To właśnie praca, ale i rekreacja są czynnikami, jakie mają przyciągać do Międzyrzeca nowych mieszkańców. Jak powiedział Zbigniew Kot, samorządowcy muszą zachęcać ludzi do osiedlania się w mieście. Można to robić na różne sposoby, ale te najważniejsze to zapewnienie warunków pracy i odpoczynku. Zdaniem gościa Radia Podlasie, obniżanie podatków nie przynosi w tym względzie oczekiwanych rezultatów i Międzyrzec nie będzie szedł tą drogą.

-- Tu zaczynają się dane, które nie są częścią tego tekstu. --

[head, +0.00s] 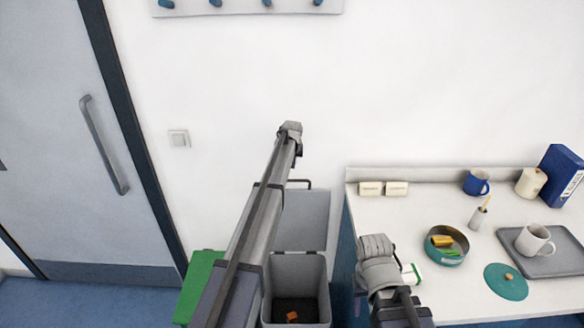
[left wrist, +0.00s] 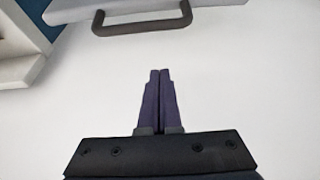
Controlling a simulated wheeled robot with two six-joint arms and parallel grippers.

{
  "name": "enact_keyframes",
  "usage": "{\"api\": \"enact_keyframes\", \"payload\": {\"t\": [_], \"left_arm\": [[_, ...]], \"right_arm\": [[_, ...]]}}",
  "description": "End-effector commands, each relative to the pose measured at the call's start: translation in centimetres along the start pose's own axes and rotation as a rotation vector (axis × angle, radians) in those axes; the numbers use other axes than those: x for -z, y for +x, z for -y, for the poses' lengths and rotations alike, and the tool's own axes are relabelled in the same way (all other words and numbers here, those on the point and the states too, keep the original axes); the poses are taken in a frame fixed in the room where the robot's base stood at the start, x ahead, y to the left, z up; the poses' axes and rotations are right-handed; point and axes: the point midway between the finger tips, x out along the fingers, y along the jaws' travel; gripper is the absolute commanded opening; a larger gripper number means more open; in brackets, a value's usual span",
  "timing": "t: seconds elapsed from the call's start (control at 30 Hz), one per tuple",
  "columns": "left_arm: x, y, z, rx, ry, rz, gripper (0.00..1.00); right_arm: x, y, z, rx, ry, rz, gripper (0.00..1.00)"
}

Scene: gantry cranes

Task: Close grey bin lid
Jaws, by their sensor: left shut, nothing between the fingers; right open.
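The grey bin (head: 297,265) stands against the wall, with a small orange-brown item inside on its dark bottom. Its lid (head: 308,220) is open, standing up behind the bin at the wall; my left arm hides part of it. The lid's dark bar handle (left wrist: 140,27) shows at the top of the left wrist view, with the lid's grey edge beyond it. My left gripper (left wrist: 166,78) is shut and empty, its fingertips pointing toward the handle but apart from it in the picture. My right gripper (head: 376,248) is open, by the counter's left end.
A green bin (head: 203,285) stands left of the grey one. The white counter (head: 400,220) at right holds a teal bowl (head: 447,245), a blue mug (head: 476,182), a grey tray (head: 550,262) and other items. A door (head: 60,140) is at left.

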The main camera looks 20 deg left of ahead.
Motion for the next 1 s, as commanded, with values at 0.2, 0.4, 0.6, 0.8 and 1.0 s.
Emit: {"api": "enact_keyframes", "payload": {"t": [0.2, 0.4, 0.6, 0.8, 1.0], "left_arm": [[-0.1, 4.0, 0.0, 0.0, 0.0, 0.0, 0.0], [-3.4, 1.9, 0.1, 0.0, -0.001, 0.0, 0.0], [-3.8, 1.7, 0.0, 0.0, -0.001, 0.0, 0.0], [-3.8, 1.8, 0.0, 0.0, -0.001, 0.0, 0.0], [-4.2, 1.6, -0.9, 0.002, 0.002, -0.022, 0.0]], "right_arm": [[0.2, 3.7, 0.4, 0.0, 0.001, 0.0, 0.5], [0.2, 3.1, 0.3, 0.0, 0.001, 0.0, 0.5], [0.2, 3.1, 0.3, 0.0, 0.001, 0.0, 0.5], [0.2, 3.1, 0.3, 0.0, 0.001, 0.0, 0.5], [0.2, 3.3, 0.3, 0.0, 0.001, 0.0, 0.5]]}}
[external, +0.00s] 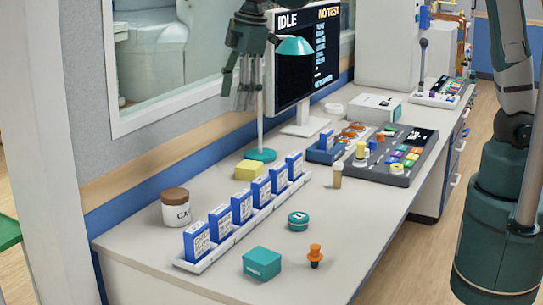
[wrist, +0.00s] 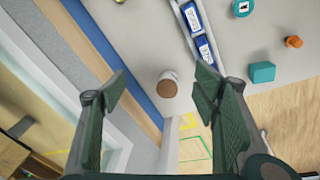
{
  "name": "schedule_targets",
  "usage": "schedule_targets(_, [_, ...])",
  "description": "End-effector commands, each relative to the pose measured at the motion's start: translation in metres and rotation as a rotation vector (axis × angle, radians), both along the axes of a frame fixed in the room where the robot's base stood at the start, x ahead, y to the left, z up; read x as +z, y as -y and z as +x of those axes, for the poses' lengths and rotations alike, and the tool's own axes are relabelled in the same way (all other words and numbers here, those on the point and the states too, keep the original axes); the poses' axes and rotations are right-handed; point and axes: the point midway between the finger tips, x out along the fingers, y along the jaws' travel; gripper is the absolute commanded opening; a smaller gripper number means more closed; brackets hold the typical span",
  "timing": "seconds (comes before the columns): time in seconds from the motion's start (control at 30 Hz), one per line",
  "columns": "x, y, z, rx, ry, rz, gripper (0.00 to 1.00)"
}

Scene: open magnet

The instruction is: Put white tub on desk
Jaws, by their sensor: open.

Woli postawić na rozwój. Jak powiedział burmistrz Międzyrzeca, władze starają się o pieniądze na inwestycje, które będą potrzebne mieszkańcom. Do najważniejszych zaliczył powołanie do istnienia nowych żłobków, ponieważ zainteresowanie miejscami dla swoich dzieci wyraża bardzo duża liczba mieszkańców. W drugiej kolejności są projekty rekreacyjne, jak wspominana kilka razy rewitalizacja terenów wokół tzw. „międzyrzeckich jeziorek”. Burmistrz Kot podkreślił, ze plany są ambitne, ale ich realizacja nie zawsze idzie po myśli rządzących miastem. Do głównych problemów zaliczył kłopoty z pozyskaniem odpowiednich terenów od mieszkańców, po których można by poprowadzić drogi, a także kiepskie tempo rozpatrywania wniosków o dofinansowanie w Urzędzie Marszałkowskim Województwa Lubelskiego. Rozmówca Radia Podlasie przyznał, że przedłużające się wielokrotnie oczekiwanie na decyzje urzędników Marszałka może wywołać złość.
Zbigniew Kot w rozmowie z Radiem Podlasie nie zadeklarował jeszcze startu w kolejnych wyborach samorządowych. Jak podkreślił, w dalszym ciągu zastanawia się przed podjęciem decyzji. Powiedział, że można jej oczekiwać dopiero za kilka miesięcy.